CALASIAO - One by one, the visiting PBA stars were introduced to a thrilled crowd at the Robinsons Place Pangasinan here on Thursday. From San Miguel Beer's sweet-shooting guard Marcio Lassiter to the rising stars like Jeron Teng and CJ Perez, everybody got his fair share of applause.
But none was as loud as James Yap's.
When Yap's name was called, fans of all ages erupted in cheers. While his game has waned little by little, his fans' support only grows bigger knowing he will be hanging his jersey sooner than later.
The rock star treatment has actually been there since he first made an All-Star appearance during his rookie year in 2004. He has been a starter in each of those 16 stints.
And yet, the two-time PBA MVP is still surprised with the warm welcome he received on Thursday afternoon.

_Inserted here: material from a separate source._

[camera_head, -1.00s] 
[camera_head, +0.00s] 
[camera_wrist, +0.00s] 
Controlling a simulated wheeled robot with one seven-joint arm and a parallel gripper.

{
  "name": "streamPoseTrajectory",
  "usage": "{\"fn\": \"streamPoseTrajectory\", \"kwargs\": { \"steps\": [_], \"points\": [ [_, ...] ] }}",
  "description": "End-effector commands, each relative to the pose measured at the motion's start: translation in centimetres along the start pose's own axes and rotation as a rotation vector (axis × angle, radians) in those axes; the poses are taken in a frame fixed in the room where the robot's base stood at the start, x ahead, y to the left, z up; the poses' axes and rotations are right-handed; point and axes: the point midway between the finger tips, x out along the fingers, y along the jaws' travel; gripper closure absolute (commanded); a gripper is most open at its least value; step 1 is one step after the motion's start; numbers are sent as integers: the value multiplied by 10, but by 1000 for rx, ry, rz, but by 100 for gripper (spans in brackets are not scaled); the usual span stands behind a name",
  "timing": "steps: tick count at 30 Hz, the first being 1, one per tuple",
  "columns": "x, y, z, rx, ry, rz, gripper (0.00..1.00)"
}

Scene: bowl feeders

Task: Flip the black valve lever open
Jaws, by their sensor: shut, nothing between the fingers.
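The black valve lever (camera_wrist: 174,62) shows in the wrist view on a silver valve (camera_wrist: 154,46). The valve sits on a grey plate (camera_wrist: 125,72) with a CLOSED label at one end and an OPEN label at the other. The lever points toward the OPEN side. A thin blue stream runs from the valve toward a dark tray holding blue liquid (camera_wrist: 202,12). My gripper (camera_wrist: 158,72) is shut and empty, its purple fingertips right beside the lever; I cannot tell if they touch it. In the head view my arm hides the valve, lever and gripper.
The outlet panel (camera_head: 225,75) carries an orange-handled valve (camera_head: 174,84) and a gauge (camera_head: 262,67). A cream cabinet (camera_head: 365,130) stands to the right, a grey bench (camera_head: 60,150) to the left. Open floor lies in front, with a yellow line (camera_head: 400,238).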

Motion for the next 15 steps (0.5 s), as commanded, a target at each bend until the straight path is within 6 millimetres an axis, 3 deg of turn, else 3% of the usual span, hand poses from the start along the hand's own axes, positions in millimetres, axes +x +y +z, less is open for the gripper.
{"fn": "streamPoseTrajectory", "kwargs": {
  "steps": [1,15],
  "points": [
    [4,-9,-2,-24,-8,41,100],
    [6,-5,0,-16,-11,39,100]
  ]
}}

"I'm thankful to those who continue to trust me and vote for me each year. I'm really blessed with their undying support," Yap said in Filipino. "I didn't expect that. I want to thank all who showed up. I want to thank them for their support."
That warm reception during the mall tour and the All-Star nods spoke volumes about the Rain or Shine gunner's popularity. Maintaining that status for 16 years was something only a James Yap can do.

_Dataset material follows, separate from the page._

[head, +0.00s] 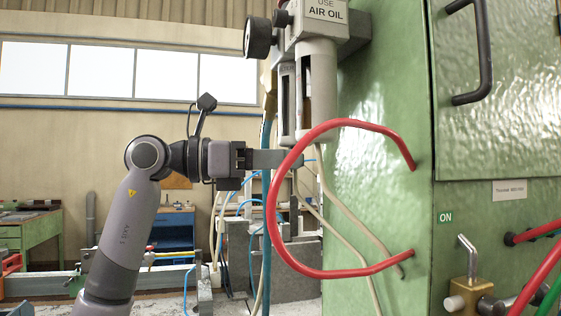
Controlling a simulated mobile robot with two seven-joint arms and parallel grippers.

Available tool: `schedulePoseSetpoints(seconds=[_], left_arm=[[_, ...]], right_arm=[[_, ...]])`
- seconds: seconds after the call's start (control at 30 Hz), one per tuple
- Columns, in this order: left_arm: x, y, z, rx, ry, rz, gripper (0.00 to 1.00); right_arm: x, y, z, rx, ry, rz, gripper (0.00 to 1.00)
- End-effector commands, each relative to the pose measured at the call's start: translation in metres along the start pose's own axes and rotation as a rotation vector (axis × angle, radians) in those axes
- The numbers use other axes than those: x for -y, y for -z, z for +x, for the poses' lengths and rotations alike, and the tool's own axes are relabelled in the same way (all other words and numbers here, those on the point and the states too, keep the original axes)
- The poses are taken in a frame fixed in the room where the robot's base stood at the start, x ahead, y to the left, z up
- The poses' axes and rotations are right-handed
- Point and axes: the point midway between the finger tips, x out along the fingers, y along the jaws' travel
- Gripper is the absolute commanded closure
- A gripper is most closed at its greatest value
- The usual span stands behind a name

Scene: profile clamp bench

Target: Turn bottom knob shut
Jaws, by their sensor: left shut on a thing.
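The air oil unit (316,75) hangs on the side of the green cabinet, with upright bowls below its head. My right gripper is not in view.
A thick red hose (272,210) loops close in front of the fingertips. The green cabinet (385,190) walls off the right, with a brass valve (461,295) low on it. Thin pale and blue hoses hang below. A blue drawer cabinet (173,231) stands behind.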

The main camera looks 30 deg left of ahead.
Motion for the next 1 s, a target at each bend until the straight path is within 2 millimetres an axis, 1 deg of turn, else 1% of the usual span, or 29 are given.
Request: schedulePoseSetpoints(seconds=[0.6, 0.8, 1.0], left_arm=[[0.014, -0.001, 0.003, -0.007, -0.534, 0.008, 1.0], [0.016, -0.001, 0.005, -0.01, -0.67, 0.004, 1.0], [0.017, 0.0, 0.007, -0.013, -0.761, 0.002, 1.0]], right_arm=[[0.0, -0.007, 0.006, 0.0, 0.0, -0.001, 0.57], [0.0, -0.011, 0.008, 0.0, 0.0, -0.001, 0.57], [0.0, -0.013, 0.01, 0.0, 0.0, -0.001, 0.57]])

Former teammate PJ Simon, with whom Yap won multiple championships including a Grand Slam in 2014, was the least surprised.

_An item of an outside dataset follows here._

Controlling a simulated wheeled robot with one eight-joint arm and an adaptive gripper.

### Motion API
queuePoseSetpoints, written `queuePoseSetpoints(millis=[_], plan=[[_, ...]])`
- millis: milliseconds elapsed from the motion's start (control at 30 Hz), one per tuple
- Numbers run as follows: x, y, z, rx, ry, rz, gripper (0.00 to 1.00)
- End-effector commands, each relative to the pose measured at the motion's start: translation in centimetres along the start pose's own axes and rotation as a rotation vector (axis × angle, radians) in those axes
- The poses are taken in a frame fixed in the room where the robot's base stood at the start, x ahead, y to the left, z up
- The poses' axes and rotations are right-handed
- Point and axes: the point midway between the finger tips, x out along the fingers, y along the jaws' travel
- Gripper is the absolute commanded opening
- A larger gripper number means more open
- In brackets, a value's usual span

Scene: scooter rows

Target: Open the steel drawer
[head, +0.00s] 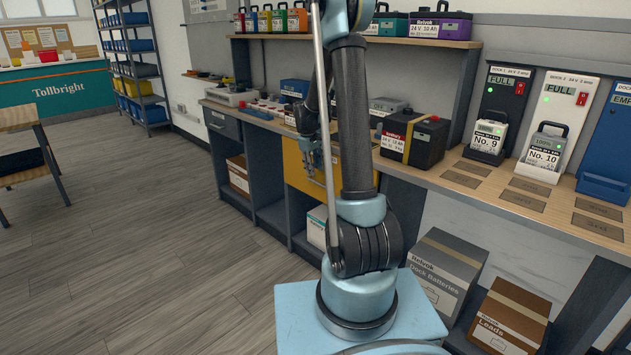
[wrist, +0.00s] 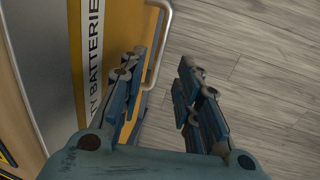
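A grey drawer front (head: 222,124), which looks like the steel drawer, is closed under the left end of the workbench. A yellow drawer or panel (head: 334,178) is under the bench further right, partly hidden by my arm. My gripper (head: 309,160) is in front of this yellow front, not at the grey one. In the wrist view my gripper (wrist: 160,75) is open and empty. The yellow front (wrist: 116,30) there has a white label ending "TY BATTERIES" and a silver bar handle (wrist: 165,40). The handle's near end shows between the fingers; I cannot tell if they touch it.
The bench top (head: 455,178) holds a large black battery (head: 428,142), smaller items and docks. Boxes (head: 512,312) sit on the lower shelf at right. A blue shelf rack (head: 147,100) stands at the back. The wooden floor (head: 130,230) left of the bench is clear.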

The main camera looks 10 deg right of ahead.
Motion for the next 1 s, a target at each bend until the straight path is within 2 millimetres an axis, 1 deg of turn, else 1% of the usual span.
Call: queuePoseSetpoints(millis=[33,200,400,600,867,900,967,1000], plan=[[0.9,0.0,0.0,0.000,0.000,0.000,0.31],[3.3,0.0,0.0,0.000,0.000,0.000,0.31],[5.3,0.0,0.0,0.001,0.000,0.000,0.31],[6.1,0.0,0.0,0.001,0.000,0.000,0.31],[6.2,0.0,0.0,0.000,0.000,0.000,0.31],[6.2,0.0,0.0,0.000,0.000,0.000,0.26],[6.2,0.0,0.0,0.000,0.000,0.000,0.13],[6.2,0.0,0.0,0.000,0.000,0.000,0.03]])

"He is James Yap. He has become a PBA icon. Even millennials still know him now," said Simon in Filipino.
But Yap's prominence cannot only be attributed to the million moves and countless game-winners that sent his fans in a frenzy and struck a dagger into the hearts of opposing teams. Simon said the former Purefoods star, at 37, has always put in the work, leaving a trail to greatness the players who came after him have followed.
At Rain or Shine's practice, Yap has remained competitive. Javee Mocon, the Elasto Painters rookie who is a self-proclaimed James Yap fan, said he is still having a hard time guarding the superstar dubbed "the man with a million moves."
"I make sure he won't get his hands on the ball every possession. But still, he is able to come through. At his age, he still has 100,000 moves," Mocon said in Filipino with a laugh.
"Every scrimmage I will go hard at him. I will always try to keep him scoreless. But he will score anyway. That's how hard guarding James Yap is."
The discipline and work ethic have always worked wonders for Yap, who remains deadly in crunch time to this day while averaging 14.73 points, 3.0 rebounds, and 1.82 assists 25.21 minutes in the ongoing 2019 PBA Philippine Cup.
"That's hard to do. But it's amazing that he was able to maintain that status. He's still got game as well. No wonder he was voted a starter in the All-Star," Simon said in Filipino.
That's exactly the legacy Yap wants to leave his successors: always put in the work in practice and during games.
"Even at this age, I'm still fighting. I don't want to go down without a fight. That's the legacy I will leave to the younger players," Yap said.
"Of course I have to show them that even though I've been in this league for too long now, I still don't relax. I still take care of myself, my body. I work hard, I do some extra shooting. So I think that's the legacy I will leave them after I call it quits."